[Excerpt from a dataset]
----
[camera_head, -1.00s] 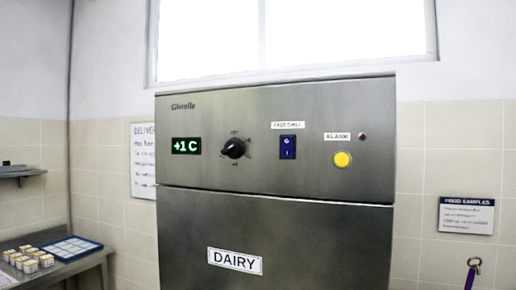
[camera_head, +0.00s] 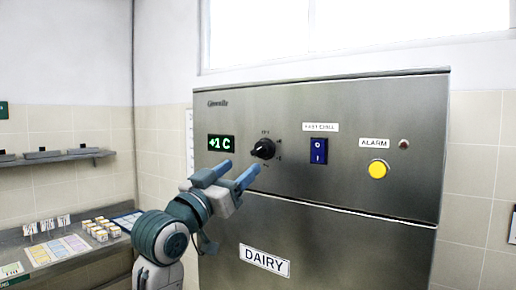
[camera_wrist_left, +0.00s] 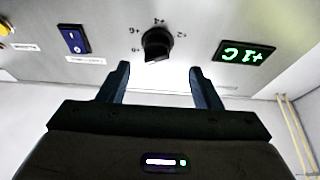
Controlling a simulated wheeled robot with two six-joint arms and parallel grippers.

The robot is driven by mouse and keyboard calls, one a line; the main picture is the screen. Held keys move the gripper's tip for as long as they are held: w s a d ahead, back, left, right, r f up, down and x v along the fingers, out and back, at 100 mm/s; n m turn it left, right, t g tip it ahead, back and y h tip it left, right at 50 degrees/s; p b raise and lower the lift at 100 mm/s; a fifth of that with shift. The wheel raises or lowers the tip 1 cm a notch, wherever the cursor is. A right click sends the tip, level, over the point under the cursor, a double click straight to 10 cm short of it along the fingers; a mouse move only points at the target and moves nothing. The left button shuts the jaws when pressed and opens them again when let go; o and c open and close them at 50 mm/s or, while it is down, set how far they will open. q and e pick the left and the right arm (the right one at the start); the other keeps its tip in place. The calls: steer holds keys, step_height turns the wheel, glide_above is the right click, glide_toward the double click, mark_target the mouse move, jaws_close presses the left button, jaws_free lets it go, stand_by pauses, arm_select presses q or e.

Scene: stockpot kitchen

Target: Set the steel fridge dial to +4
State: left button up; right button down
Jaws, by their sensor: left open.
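The steel fridge (camera_head: 330,200) has a black dial (camera_head: 263,149) on its upper panel, with small markings around it. The green display (camera_head: 221,143) left of the dial reads +1 C. My left gripper (camera_head: 228,175) is open and empty, just below and left of the dial in the head view. In the left wrist view, the dial (camera_wrist_left: 157,44) is beyond the gap between the two fingers (camera_wrist_left: 159,82), apart from them. That view is upside down, with the display (camera_wrist_left: 244,53) on the right. My right gripper is not in view.
Right of the dial are a blue fast chill switch (camera_head: 319,151), a yellow alarm button (camera_head: 378,169) and a small lamp (camera_head: 404,144). A DAIRY label (camera_head: 265,261) is on the door. A steel counter (camera_head: 85,262) with small boxes stands left.

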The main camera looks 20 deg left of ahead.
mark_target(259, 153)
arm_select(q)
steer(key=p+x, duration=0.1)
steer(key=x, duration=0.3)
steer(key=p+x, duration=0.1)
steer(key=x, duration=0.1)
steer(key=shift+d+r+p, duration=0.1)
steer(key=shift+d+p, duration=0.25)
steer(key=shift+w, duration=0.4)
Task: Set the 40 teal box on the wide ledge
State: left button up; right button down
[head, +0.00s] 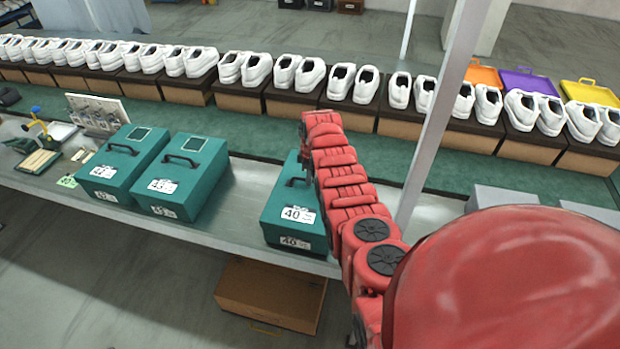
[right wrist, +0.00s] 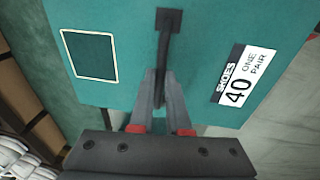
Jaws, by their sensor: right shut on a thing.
----
_DESCRIPTION OF THE TASK_
Leave out the pictures and copy the rest of the material above exactly.

_THE REPLY_
[camera_head, -1.00s] 
[camera_head, +0.00s] 
[camera_wrist_left, +0.00s] 
Controlling a simulated wheeled robot with two six-joint arms and parallel grippers.

The robot is driven by mouse and keyboard calls, one a line; the main picture is the screen. Held keys move the gripper's tip for as long as they are held: w s a d ahead, back, left, right, r f up, down and x v along the fingers, out and back, at 100 mm/s; n m turn it left, right, t g tip it ahead, back and y h tip it left, right at 50 degrees/s; p b raise and lower the lift at 100 mm/s; a fifth of that with shift. The wheel raises or lowers the tip 1 cm a notch, wherever the cursor is. A right click sends the tip, level, over the point under the cursor, a double click straight to 10 cm short of it along the fingers; a mouse move only points at the target and moves nothing. The left button shuts the jaws when pressed and opens them again when let go; o and c open and close them at 50 mm/s or, while it is down, set how far they will open. q and e pick the left and the right arm (the right one at the start); the other keeps its tip in place. The calls: steer holds keys, step_height turns the wheel, glide_above is the right click, glide_toward the double click, mark_target the mouse move, jaws_close presses the left button, jaws_free lets it go, stand_by pauses, arm_select presses q or e.

Scene: stockpot kitchen

Target: Set the steel fridge dial to +4
State: left button up; right button down
Jaws, by their sensor: left open.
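The steel fridge (camera_head: 330,200) has a black dial (camera_head: 263,149) on its upper panel, with small markings around it. The green display (camera_head: 221,143) left of the dial reads +1 C. My left gripper (camera_head: 228,175) is open and empty, just below and left of the dial in the head view. In the left wrist view, the dial (camera_wrist_left: 157,44) is beyond the gap between the two fingers (camera_wrist_left: 159,82), apart from them. That view is upside down, with the display (camera_wrist_left: 244,53) on the right. My right gripper is not in view.
Right of the dial are a blue fast chill switch (camera_head: 319,151), a yellow alarm button (camera_head: 378,169) and a small lamp (camera_head: 404,144). A DAIRY label (camera_head: 265,261) is on the door. A steel counter (camera_head: 85,262) with small boxes stands left.

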The main camera looks 20 deg left of ahead.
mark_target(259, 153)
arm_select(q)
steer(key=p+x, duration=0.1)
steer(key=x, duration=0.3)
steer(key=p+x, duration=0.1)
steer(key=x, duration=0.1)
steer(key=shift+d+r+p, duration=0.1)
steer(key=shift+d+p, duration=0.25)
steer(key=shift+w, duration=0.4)
Task: Set the 40 teal box on the wide ledge
State: left button up; right button down
[head, +0.00s] 
[right wrist, +0.00s] 
Jaws, by their sensor: right shut on a thing.

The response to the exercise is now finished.